El elemento central del informe es la propuesta, muy poco argumentada pero muy definida, sobre el gobierno de las universidades. En síntesis, cada universidad sería gobernada por Consejo con entre 21 y 25 miembros, un 50% de los cuales serían elegidos por el Claustro, un 25 % por la comunidad autónoma (no se especifica si por el gobierno o por el parlamento) y el resto por acuerdo entre los dos grupos anteriores. Dado que la comunidad universitaria es un reflejo de la sociedad plural en que se inserta, no es difícil llegar a la conclusión de que la comunidad autónoma tendría asegurada la llave del gobierno de cada universidad, máxime cuando el Consejo elegiría al rector y este designaría secretario general, vicerrectores, decanos y directores de escuela y propondría al Consejo el gerente.
¿Es una propuesta técnica que interesa solo a la comunidad universitaria? ¿Es una sorpresa, un planteamiento inédito que ha resultado del debate entre los miembros de la Comisión? O, por el contrario, ¿es un hito de una campaña mediática persistente orientada a poner las universidades públicas al servicio de los denominados mercados?
De un tiempo a esta parte, el gobierno de las universidades, es objeto de documentos, artículos e intervenciones en medios de comunicación. Mayormente, por parte de representantes de algunos intereses empresariales, los cuales proclaman que la universidad española no funciona, que su principal problema es la gobernanza y que es urgente modificarla, con el fin de implantar un sistema de gobierno jerárquico, cuya máxima autoridad sea nombrada por un órgano no universitario con participación hegemónica empresarial. De tales pretensiones se han hecho eco los representantes políticos de dichos intereses y, así, el gobierno de la Generalitat de Cataluña impulsó, en 2011 y 2012, una comisión con el propósito evidente, aunque no logrado, de dar cobertura, con los lógicos matices (las propuestas procedentes de instancias políticas no suelen coincidir formalmente con las que expresan, ya sin tapujo, las organizaciones empresariales o sus instrumentos) a estos proyectos.

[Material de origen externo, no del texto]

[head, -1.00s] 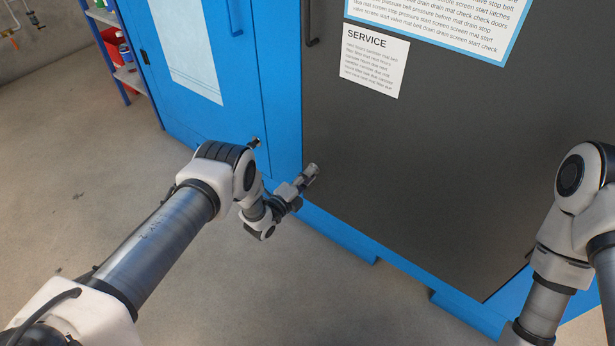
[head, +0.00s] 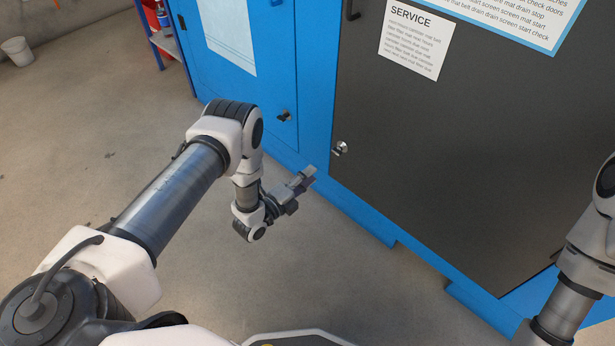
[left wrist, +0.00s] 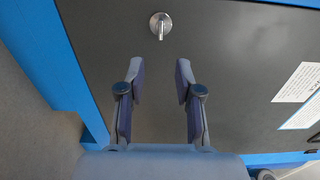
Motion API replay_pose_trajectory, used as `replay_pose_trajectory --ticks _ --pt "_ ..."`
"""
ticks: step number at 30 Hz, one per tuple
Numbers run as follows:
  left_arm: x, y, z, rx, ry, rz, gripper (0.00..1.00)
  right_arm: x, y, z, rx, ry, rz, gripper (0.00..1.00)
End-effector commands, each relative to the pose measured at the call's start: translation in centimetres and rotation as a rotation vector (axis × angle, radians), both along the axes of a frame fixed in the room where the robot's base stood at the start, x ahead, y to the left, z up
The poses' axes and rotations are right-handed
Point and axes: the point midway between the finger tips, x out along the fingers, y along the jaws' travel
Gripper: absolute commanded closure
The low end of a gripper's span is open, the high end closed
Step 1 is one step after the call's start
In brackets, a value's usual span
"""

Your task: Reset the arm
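My left gripper (head: 305,177) is in front of the lower left part of a dark grey panel (head: 450,150) in the head view. In the left wrist view its two fingers (left wrist: 158,75) stand apart with nothing between them. A small silver latch (head: 340,149) is on the panel near its left edge. It also shows in the left wrist view (left wrist: 160,25), beyond the fingertips and apart from them. My right arm comes in at the right edge of the head view; its gripper is out of the picture.
A blue cabinet (head: 235,85) with a black knob (head: 284,116) stands left of the panel. A shelf with red items (head: 152,18) and a white bucket (head: 17,50) are at the far left. The concrete floor (head: 90,130) on the left is clear.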

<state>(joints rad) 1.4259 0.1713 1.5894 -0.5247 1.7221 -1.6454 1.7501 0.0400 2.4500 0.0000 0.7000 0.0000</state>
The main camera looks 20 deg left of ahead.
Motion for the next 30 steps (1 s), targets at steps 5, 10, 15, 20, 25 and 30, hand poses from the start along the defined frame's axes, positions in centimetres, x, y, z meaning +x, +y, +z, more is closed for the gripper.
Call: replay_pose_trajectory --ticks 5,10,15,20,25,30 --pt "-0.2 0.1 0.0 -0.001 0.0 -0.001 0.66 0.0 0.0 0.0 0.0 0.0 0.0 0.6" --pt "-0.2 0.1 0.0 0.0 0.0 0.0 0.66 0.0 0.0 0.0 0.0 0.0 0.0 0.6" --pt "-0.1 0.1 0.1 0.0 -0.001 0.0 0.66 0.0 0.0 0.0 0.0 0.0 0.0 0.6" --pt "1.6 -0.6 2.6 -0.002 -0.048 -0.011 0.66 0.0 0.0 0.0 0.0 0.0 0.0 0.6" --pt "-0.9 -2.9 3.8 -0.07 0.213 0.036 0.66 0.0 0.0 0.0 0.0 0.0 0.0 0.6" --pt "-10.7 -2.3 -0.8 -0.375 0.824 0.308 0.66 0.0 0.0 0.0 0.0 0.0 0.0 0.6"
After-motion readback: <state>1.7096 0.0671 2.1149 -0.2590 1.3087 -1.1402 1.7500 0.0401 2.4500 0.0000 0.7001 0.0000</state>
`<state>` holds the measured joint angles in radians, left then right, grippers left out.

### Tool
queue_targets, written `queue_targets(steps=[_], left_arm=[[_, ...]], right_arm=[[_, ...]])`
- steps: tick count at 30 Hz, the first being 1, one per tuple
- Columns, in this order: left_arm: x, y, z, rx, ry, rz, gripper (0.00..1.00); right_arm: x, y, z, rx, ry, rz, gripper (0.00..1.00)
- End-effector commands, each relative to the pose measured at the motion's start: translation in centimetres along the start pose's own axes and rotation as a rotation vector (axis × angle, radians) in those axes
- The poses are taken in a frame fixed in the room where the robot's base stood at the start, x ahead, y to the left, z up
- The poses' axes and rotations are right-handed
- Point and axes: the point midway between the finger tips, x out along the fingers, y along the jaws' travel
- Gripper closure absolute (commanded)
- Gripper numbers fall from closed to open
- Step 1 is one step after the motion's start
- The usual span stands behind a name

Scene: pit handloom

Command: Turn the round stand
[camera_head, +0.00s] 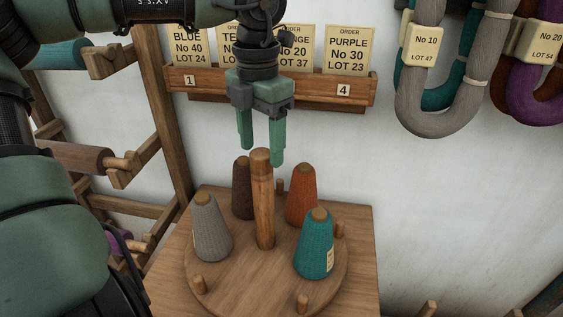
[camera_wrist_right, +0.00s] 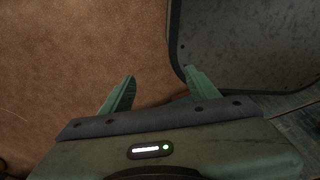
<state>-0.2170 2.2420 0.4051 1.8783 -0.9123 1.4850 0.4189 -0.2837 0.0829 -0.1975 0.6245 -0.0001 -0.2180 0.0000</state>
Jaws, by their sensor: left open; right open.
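The round stand (camera_head: 258,285) is a wooden disc on a square wooden table, with a thick upright post (camera_head: 262,205) in its middle. Around the post stand a grey cone (camera_head: 211,230), a brown cone (camera_head: 242,190), an orange cone (camera_head: 301,195) and a teal cone (camera_head: 315,248) with a small label. Short pegs stick up near the rim. My left gripper (camera_head: 262,148) points down over the stand with its fingers apart, close to the top of the post; I cannot tell if it touches. My right gripper (camera_wrist_right: 155,92) is open and empty in the right wrist view.
A wall rack (camera_head: 270,88) holds order cards behind my left gripper. Wooden frames with spools (camera_head: 75,157) stand at the left. Grey, teal and purple yarn hanks (camera_head: 435,75) hang at the upper right. The right wrist view shows brown ground (camera_wrist_right: 70,60) and a dark grey panel (camera_wrist_right: 245,45).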

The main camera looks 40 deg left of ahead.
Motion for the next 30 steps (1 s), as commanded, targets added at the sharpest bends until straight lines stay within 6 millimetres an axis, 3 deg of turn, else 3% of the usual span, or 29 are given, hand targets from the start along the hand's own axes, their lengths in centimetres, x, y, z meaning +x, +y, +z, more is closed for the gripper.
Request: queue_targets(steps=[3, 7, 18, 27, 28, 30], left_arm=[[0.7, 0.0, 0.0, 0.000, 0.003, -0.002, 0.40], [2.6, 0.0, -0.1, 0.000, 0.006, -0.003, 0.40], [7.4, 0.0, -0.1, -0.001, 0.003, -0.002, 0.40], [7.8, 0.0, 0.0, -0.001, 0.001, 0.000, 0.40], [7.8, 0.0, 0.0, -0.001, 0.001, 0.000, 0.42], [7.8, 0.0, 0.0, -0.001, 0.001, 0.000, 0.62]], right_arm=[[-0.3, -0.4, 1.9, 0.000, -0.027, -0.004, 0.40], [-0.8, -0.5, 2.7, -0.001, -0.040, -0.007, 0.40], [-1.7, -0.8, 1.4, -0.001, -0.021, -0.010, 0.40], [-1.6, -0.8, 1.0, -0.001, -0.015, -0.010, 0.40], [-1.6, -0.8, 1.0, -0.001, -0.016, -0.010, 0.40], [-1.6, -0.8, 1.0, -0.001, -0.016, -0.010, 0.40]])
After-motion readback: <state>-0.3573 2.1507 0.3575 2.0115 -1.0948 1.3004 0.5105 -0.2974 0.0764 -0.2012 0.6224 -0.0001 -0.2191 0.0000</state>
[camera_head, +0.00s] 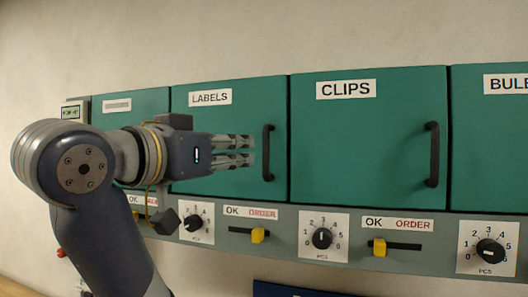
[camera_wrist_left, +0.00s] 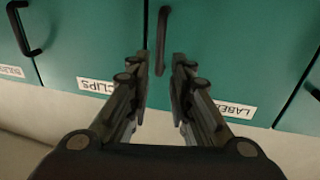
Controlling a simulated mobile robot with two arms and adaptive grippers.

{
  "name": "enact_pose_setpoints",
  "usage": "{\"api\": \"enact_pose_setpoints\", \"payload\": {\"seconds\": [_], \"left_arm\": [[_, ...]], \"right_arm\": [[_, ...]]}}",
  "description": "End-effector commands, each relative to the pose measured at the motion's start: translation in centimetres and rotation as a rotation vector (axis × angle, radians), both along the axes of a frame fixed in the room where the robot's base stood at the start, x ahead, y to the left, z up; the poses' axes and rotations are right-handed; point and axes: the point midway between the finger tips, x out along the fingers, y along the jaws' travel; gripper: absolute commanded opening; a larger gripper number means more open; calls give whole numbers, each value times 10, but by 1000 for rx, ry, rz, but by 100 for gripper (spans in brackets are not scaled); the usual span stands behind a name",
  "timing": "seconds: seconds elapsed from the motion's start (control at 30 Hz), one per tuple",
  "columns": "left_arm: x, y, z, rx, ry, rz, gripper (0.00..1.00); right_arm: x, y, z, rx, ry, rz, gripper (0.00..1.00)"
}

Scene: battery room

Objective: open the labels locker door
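The labels locker door (camera_head: 222,118) is a green panel with a "LABELS" sign, and it is shut. Its black vertical handle (camera_head: 268,152) is near the door's right edge. My left gripper (camera_head: 250,150) is in front of this door, pointing right, with its fingertips just left of the handle in the head view. Its two fingers are apart, with nothing between them. In the left wrist view the handle (camera_wrist_left: 163,40) stands ahead, beyond the gap between the open fingertips (camera_wrist_left: 158,62); I see no contact. My right gripper is not in view.
The clips locker (camera_head: 365,140) with its own handle (camera_head: 432,155) is to the right, and another locker is at the far right. Below runs a grey strip with dials (camera_head: 322,238) and yellow sliders (camera_head: 258,235). Bare wall is above.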

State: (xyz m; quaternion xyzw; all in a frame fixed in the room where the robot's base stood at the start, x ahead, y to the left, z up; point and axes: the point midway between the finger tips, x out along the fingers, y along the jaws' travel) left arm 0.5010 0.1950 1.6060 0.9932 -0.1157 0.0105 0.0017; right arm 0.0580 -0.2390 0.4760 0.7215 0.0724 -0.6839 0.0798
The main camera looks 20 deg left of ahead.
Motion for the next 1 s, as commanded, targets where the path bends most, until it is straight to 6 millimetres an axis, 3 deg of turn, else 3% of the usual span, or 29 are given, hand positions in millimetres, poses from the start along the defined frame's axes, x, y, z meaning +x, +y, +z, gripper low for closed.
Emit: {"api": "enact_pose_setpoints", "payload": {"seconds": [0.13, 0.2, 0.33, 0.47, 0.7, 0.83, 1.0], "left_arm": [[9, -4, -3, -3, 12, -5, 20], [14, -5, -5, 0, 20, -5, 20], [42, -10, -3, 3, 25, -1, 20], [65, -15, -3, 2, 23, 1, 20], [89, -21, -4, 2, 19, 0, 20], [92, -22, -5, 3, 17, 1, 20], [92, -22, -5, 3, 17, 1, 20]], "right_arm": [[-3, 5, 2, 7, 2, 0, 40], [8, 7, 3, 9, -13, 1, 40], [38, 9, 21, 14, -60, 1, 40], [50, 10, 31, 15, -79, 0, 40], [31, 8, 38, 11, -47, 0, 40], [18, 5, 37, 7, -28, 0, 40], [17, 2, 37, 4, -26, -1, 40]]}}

Cabe analizar, y sería interesante hacerlo, los motivos y la pertinencia del uso reiterado del término “gobernanza”, y no “gobierno”, en esta campaña (por cierto, hay que agradecer a la Comisión de Expertos que su informe se refiera al “gobierno” y no a la “gobernanza”). Pero, como más o menos dijo Humpty Dumpty a Alicia, la cuestión no es qué significan las palabras, sino quién manda. Y de esto, simple y llanamente, se trata: de quién ha de mandar en la universidad pública (en las privadas mandan los propietarios pero esto, a pesar de los paupérrimos resultados de la gran mayoría de estas universidades, con muy contadas excepciones, no parece discutirlo nadie).

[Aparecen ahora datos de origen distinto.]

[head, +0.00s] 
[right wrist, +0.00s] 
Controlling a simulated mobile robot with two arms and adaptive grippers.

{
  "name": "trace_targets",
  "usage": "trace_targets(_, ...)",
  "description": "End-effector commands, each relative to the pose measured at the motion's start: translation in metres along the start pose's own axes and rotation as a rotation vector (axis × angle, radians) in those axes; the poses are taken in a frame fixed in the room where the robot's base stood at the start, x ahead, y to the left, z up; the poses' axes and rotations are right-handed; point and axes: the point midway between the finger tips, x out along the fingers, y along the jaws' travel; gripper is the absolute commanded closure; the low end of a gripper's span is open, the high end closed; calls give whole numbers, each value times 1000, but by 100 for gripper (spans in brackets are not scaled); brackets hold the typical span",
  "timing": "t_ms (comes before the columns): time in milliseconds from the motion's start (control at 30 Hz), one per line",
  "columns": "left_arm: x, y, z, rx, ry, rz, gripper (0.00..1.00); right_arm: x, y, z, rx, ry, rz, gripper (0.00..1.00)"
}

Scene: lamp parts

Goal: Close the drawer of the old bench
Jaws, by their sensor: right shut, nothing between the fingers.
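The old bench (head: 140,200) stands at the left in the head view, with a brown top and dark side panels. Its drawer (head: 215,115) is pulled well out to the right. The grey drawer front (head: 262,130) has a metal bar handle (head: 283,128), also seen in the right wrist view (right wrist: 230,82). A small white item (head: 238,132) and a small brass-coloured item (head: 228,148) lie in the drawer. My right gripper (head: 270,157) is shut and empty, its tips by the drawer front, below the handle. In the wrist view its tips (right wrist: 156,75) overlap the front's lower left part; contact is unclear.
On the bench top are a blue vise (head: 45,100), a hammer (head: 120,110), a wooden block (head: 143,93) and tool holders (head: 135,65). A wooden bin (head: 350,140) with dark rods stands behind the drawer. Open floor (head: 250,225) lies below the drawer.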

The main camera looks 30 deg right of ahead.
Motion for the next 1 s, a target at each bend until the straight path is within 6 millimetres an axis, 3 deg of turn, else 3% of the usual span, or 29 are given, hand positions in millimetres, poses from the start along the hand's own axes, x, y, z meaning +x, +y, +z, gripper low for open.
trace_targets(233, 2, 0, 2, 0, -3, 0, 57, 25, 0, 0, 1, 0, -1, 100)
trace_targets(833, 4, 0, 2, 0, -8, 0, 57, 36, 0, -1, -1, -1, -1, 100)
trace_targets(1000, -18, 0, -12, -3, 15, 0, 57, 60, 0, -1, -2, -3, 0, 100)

No se trata, pues, de un debate académico, que interesaría solo a especialistas, sino de una contienda política y social, que concierne a toda la ciudadanía.
Actualmente, en el gobierno de las universidades públicas intervienen la administración pública, autonómica y estatal, los consejos sociales (en los que es hegemónica la cultura empresarial, pese a que, o a causa de que, sus miembros externos a la propia universidad son designados por gobiernos y parlamentos autonómicos, y organizaciones locales, profesionales, patronales y sindicales) y los propios miembros de la universidad. Estos últimos eligen al rector o rectora y a una parte del Consejo de Gobierno (“el órgano de gobierno de la Universidad”, dice la ley), así como otros órganos colegiados que equilibran la indudable preeminencia del rector o rectora en las decisiones internas.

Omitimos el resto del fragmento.